───── GIVEN MATERIAL

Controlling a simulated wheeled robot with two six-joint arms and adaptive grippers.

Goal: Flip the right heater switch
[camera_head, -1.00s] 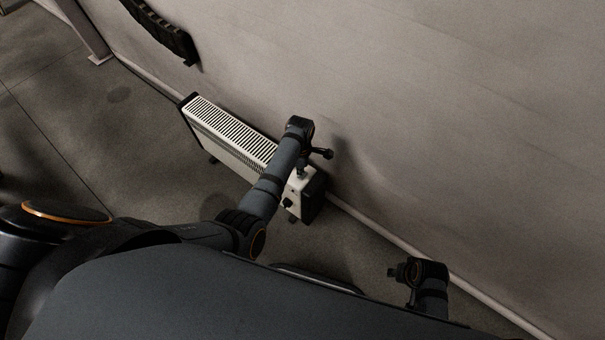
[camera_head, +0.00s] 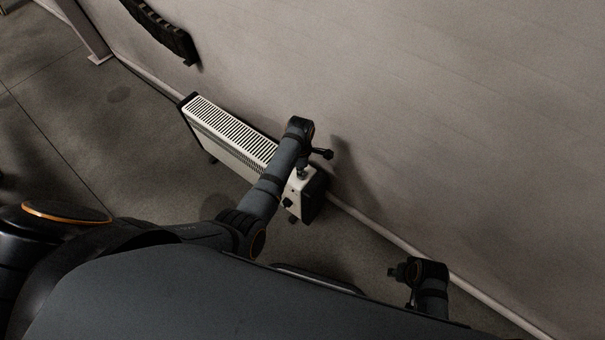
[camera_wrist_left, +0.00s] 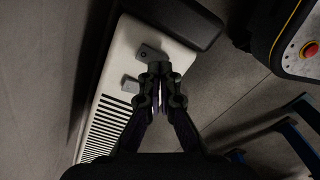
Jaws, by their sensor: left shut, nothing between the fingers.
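The white heater (camera_head: 225,150) stands on the floor along the wall, with a slotted top and dark ends. In the left wrist view its white top (camera_wrist_left: 122,50) carries two small grey switch pieces: one near the dark end (camera_wrist_left: 150,52) and one closer to the slots (camera_wrist_left: 130,84). My left gripper (camera_head: 302,173) points down at the heater's near end. In the left wrist view its fingers (camera_wrist_left: 158,72) are shut and empty, overlapping the edge of the end switch; contact cannot be told. My right gripper (camera_head: 393,272) is small and away from the heater; its jaw state is unclear.
The wall (camera_head: 450,120) rises close behind the heater, with a pale skirting along its foot. A dark rack (camera_head: 160,30) hangs on the wall at upper left. A post (camera_head: 88,30) stands farther left. Bare floor (camera_head: 140,150) lies in front of the heater.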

──────────

TASK OBJECTIVE: Repeat exactly the stretch of lines that opens with the line containing "[camera_head, -1.00s]" and closes with the line containing "[camera_wrist_left, +0.00s]". Leave the pictures out, and add nothing.

RESULT OF THIS EXERCISE:
[camera_head, -1.00s] 
[camera_head, +0.00s] 
[camera_wrist_left, +0.00s] 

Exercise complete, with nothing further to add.